= Material provided =
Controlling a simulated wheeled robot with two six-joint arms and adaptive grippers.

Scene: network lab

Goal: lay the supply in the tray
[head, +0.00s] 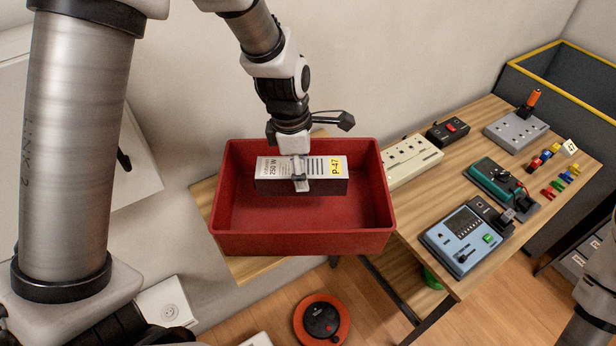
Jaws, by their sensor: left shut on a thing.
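The supply (320,166) is a box with a pale label face, "250 W" print, dark slots and a yellow "P-47" sticker. My left gripper (300,180) is shut on it, with a finger across its front. The supply is level and appears inside or just above the red tray (300,243); I cannot tell whether it touches the tray's floor. The rest of the tray looks empty. The tray stands at the left end of the wooden table. My right gripper is not in view; only part of an arm shows at the right edge.
Right of the tray lie a cream power strip (412,158), a black box with a red switch (448,131), a green device (494,181) and a blue meter (464,240). A grey joystick box (516,130) stands at the back. An orange reel (321,319) is on the floor.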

= Task goal =
Your task is an exact transcription of all the data, minus the pictures.

= Expected answer =
Controlling a simulated wheeled robot with two six-joint arms and adaptive grippers.

Scene: network lab

Goal: lay the supply in the tray
[head, +0.00s] 
Jaws, by their sensor: left shut on a thing.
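The supply (320,166) is a box with a pale label face, "250 W" print, dark slots and a yellow "P-47" sticker. My left gripper (300,180) is shut on it, with a finger across its front. The supply is level and appears inside or just above the red tray (300,243); I cannot tell whether it touches the tray's floor. The rest of the tray looks empty. The tray stands at the left end of the wooden table. My right gripper is not in view; only part of an arm shows at the right edge.
Right of the tray lie a cream power strip (412,158), a black box with a red switch (448,131), a green device (494,181) and a blue meter (464,240). A grey joystick box (516,130) stands at the back. An orange reel (321,319) is on the floor.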

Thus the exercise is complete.